**RECORDS SUPPLIED:**
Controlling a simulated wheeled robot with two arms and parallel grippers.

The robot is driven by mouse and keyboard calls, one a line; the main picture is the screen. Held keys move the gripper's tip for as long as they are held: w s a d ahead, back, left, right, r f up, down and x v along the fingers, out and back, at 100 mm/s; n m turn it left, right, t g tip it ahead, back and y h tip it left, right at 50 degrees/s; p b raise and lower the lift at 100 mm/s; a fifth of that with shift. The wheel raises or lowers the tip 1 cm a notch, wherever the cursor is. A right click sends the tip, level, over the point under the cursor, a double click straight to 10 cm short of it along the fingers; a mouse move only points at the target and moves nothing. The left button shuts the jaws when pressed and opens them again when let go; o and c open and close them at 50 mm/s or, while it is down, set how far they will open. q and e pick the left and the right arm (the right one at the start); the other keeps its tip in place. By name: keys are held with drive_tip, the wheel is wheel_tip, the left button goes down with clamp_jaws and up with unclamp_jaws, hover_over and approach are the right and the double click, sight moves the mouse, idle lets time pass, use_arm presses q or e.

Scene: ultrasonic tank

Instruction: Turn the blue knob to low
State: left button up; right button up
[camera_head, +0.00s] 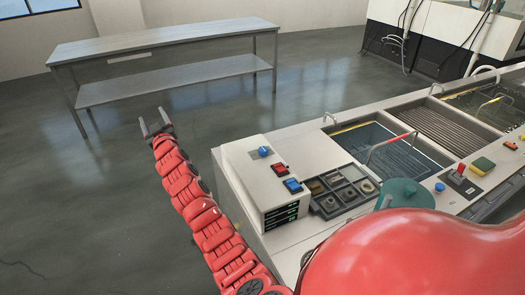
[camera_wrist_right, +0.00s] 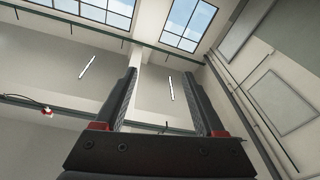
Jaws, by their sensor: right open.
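A round blue knob (camera_head: 263,152) sits on the top panel of the white control box (camera_head: 247,172) at the near end of the machine. Its pointer and markings are too small to read.
A red switch (camera_head: 280,168) and a blue switch (camera_head: 292,186) lie near the knob. A tray of small parts (camera_head: 330,208), a tank (camera_head: 385,152) and a green round object (camera_head: 403,193) stand to the right. A metal table (camera_head: 170,42) is behind. Floor left is clear.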

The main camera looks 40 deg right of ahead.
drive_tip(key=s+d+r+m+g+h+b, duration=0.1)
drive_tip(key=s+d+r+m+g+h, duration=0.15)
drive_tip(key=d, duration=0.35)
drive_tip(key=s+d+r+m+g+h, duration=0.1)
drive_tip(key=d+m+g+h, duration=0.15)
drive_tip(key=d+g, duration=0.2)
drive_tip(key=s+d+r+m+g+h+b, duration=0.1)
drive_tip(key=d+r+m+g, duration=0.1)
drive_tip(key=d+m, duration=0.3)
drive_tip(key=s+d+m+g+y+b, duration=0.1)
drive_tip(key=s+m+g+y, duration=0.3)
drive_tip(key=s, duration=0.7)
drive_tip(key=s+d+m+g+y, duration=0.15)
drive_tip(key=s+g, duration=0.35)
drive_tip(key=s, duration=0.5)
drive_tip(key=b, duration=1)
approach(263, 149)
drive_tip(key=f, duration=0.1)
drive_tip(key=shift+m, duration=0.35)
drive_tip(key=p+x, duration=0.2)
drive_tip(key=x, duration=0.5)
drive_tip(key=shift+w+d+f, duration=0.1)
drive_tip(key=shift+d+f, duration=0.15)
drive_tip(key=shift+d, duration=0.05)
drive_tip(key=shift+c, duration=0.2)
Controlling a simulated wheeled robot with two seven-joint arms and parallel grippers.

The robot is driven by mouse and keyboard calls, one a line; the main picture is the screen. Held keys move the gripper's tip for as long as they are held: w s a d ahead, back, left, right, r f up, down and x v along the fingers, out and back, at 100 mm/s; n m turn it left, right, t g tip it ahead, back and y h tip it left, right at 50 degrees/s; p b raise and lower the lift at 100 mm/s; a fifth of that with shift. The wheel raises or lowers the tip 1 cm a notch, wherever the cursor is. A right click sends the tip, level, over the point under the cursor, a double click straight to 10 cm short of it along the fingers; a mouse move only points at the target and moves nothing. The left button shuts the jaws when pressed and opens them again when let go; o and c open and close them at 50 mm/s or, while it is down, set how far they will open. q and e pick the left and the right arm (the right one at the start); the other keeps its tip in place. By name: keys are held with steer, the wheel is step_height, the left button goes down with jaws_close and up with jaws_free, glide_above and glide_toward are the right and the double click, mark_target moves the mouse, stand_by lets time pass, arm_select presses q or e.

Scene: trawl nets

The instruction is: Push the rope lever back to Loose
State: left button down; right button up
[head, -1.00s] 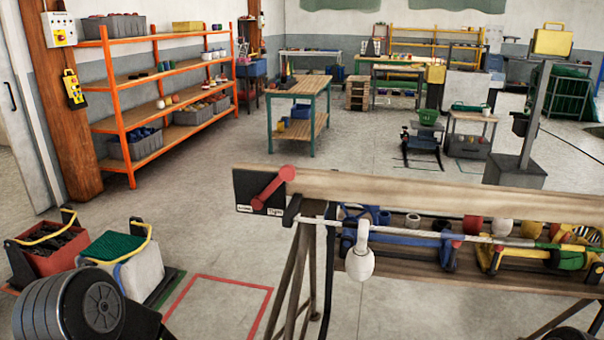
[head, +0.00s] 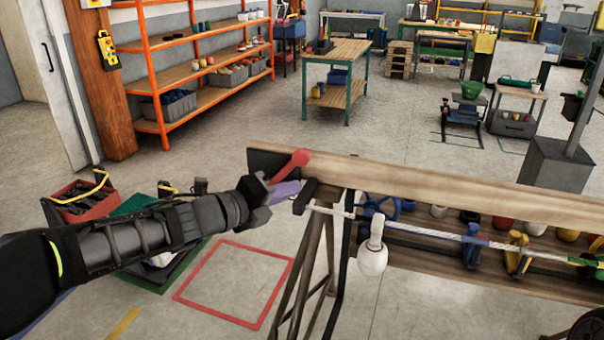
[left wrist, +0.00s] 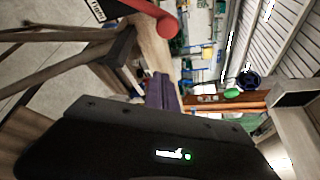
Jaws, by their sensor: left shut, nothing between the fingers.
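The red rope lever (head: 290,165) is on the left end of the wooden beam, slanting up to the right with its round knob at the top. Its dark label plate is mostly hidden in the head view. In the left wrist view the lever (left wrist: 166,24) is at the top, beside part of the black-and-white plate (left wrist: 98,8). My left gripper (head: 287,192) is shut and empty, its purple fingers just below the lever. In the left wrist view the fingers (left wrist: 165,92) point up, apart from the knob. My right gripper is out of view.
A white rope (head: 335,212) runs along the beam (head: 440,190), with a white float (head: 373,256) hanging from it. Trestle legs (head: 305,270) stand under the beam. A red crate (head: 85,205) and a red floor outline (head: 240,283) are to the left.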

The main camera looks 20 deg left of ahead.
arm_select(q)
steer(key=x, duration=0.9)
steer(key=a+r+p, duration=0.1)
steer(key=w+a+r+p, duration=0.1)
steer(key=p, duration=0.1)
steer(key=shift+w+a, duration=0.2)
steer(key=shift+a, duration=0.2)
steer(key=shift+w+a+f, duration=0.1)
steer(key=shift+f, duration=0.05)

**WHAT TO PRODUCE:**
Give the entries again word for word, but skip the pictures.

**FULL OUTPUT:**
Controlling a simulated wheeled robot with two arms and parallel grippers.

The robot is driven by mouse and keyboard calls, one a line; the main picture is the screen. Held keys move the gripper's tip for as long as they are held: w s a d ahead, back, left, right, r f up, down and x v along the fingers, out and back, at 100 mm/s; n m turn it left, right, t g tip it ahead, back and y h tip it left, right at 50 degrees/s; p b raise and lower the lift at 100 mm/s; a fifth of that with shift. The wheel raises or lowers the tip 1 cm a notch, wherever the cursor is. A right click sends the tip, level, over the point under the cursor, a double click straight to 10 cm short of it along the fingers; a mouse move only points at the target and moves nothing. The left button shuts the jaws when pressed and opens them again when let go; o and c open and close them at 50 mm/s or, while it is down, set how far they will open. q and e pick the left and the right arm (the right one at the start); the other keeps its tip in place. By name: keys are held with drive_tip, the wheel is wheel_tip, the left button goes down with clamp_jaws and up with unclamp_jaws, hover_over and approach are the right and the double click, sight moves the mouse, idle lets time pass, use_arm presses q or e.

Scene: ultrasonic tank

Instruction: Turn the blue knob to low
State: left button up; right button up
[camera_head, +0.00s] 
[camera_wrist_right, +0.00s] 
Jaws, by their sensor: right open.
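A round blue knob (camera_head: 263,152) sits on the top panel of the white control box (camera_head: 247,172) at the near end of the machine. Its pointer and markings are too small to read.
A red switch (camera_head: 280,168) and a blue switch (camera_head: 292,186) lie near the knob. A tray of small parts (camera_head: 330,208), a tank (camera_head: 385,152) and a green round object (camera_head: 403,193) stand to the right. A metal table (camera_head: 170,42) is behind. Floor left is clear.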

The main camera looks 40 deg right of ahead.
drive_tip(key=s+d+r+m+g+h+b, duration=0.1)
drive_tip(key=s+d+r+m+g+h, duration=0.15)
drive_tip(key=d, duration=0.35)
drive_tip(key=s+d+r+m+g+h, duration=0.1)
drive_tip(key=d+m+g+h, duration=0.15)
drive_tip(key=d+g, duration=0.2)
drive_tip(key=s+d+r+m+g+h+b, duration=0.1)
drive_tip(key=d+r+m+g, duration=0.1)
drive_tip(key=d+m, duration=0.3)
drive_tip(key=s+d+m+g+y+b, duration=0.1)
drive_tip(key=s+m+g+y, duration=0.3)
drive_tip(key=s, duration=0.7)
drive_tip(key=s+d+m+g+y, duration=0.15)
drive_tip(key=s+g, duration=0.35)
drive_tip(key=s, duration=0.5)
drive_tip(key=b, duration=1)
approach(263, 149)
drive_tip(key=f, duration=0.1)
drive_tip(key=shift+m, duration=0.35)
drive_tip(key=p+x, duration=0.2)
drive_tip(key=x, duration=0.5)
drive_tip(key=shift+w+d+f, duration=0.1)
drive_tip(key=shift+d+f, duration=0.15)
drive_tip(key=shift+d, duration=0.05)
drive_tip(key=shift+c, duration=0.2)
Controlling a simulated wheeled robot with two seven-joint arms and parallel grippers.

The robot is driven by mouse and keyboard calls, one a line; the main picture is the screen. Held keys move the gripper's tip for as long as they are held: w s a d ahead, back, left, right, r f up, down and x v along the fingers, out and back, at 100 mm/s; n m turn it left, right, t g tip it ahead, back and y h tip it left, right at 50 degrees/s; p b raise and lower the lift at 100 mm/s; a fifth of that with shift. The wheel raises or lowers the tip 1 cm a notch, wherever the cursor is. A right click sends the tip, level, over the point under the cursor, a double click straight to 10 cm short of it along the fingers; a mouse move only points at the target and moves nothing. The left button shuts the jaws when pressed and opens them again when let go; o and c open and close them at 50 mm/s or, while it is down, set how far they will open. q and e pick the left and the right arm (the right one at the start); the other keeps its tip in place. By name: keys are held with steer, the wheel is step_height, the left button goes down with jaws_close and up with jaws_free, glide_above and glide_toward are the right and the double click, mark_target moves the mouse, stand_by lets time pass, arm_select presses q or e.

Scene: trawl nets

The instruction is: Push the rope lever back to Loose
State: left button down; right button up
[head, -1.00s] 
[head, +0.00s] 
[left wrist, +0.00s] 
Jaws, by their sensor: left shut, nothing between the fingers.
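The red rope lever (head: 290,165) is on the left end of the wooden beam, slanting up to the right with its round knob at the top. Its dark label plate is mostly hidden in the head view. In the left wrist view the lever (left wrist: 166,24) is at the top, beside part of the black-and-white plate (left wrist: 98,8). My left gripper (head: 287,192) is shut and empty, its purple fingers just below the lever. In the left wrist view the fingers (left wrist: 165,92) point up, apart from the knob. My right gripper is out of view.
A white rope (head: 335,212) runs along the beam (head: 440,190), with a white float (head: 373,256) hanging from it. Trestle legs (head: 305,270) stand under the beam. A red crate (head: 85,205) and a red floor outline (head: 240,283) are to the left.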

The main camera looks 20 deg left of ahead.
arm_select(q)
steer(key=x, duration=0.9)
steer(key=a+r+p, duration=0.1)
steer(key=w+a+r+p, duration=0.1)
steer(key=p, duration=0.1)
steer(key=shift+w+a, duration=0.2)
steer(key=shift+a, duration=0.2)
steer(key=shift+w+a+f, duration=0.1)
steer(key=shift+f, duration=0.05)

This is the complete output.